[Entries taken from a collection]

-- BEGIN --

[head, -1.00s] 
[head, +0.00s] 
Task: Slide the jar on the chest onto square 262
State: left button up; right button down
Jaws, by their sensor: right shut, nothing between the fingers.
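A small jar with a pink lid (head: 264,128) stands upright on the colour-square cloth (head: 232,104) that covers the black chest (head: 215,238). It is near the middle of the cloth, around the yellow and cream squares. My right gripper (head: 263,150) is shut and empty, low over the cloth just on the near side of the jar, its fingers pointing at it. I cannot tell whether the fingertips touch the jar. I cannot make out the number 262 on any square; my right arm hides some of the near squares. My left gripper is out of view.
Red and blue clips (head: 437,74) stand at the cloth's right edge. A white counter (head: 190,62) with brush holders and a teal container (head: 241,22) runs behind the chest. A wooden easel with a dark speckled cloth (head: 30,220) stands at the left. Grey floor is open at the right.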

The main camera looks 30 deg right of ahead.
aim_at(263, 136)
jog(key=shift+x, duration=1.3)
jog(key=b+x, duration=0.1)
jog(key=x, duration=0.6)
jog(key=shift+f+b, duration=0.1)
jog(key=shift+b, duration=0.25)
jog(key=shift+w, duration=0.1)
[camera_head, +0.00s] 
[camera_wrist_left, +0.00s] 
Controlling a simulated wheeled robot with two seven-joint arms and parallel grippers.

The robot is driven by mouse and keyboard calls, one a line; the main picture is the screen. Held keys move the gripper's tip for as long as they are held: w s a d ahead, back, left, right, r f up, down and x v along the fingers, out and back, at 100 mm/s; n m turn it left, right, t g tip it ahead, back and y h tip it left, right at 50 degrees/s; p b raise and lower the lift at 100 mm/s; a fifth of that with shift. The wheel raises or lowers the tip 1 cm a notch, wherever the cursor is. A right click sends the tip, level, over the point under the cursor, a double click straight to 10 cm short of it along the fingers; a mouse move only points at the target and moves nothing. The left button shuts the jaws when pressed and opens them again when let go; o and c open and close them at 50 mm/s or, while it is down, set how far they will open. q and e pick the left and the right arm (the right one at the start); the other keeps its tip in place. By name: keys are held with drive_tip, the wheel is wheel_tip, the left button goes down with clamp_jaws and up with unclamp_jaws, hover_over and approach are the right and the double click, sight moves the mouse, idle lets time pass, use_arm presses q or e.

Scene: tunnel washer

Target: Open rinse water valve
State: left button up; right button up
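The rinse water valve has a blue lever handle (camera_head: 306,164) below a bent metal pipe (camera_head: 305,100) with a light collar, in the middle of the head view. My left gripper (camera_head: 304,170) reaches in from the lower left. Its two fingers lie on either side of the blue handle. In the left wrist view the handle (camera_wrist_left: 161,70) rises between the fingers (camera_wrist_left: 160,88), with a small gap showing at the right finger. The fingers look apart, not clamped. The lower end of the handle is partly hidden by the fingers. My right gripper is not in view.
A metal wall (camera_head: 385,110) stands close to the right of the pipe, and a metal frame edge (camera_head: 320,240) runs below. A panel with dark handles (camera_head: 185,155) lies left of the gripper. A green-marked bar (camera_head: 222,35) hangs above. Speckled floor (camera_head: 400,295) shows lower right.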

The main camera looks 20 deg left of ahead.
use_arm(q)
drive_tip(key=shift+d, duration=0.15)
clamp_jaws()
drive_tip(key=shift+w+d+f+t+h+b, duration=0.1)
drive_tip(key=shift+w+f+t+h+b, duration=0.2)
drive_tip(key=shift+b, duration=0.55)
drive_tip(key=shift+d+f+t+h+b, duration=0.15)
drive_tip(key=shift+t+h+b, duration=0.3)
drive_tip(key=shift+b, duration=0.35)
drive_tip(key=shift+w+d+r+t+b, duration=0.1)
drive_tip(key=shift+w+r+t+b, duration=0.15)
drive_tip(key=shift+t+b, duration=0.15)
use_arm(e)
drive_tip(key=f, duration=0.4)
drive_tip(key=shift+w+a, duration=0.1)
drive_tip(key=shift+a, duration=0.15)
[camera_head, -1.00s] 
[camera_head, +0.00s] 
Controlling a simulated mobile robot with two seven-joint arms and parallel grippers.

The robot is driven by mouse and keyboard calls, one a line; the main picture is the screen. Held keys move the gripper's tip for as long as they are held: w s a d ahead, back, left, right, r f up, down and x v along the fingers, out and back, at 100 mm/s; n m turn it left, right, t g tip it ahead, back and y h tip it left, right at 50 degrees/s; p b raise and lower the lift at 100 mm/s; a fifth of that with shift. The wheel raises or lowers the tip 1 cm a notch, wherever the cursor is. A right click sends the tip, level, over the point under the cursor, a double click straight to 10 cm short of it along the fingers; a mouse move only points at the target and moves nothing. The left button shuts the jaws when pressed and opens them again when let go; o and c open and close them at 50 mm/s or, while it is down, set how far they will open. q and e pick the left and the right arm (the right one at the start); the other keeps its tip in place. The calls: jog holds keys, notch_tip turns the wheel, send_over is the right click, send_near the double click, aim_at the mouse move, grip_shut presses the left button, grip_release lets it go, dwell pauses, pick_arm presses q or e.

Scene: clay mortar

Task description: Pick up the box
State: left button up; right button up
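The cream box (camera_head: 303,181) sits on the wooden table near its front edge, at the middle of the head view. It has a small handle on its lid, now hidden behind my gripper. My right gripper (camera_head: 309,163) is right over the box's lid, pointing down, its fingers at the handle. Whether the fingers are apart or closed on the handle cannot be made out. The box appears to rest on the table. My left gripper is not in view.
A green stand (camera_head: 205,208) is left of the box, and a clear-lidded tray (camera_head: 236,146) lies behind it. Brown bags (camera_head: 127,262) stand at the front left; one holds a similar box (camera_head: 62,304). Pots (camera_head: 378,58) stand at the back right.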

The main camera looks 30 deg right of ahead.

-- END --

Lines holding the word "joint" should be counted across the entries; state only how many there are.

- Full solution -
2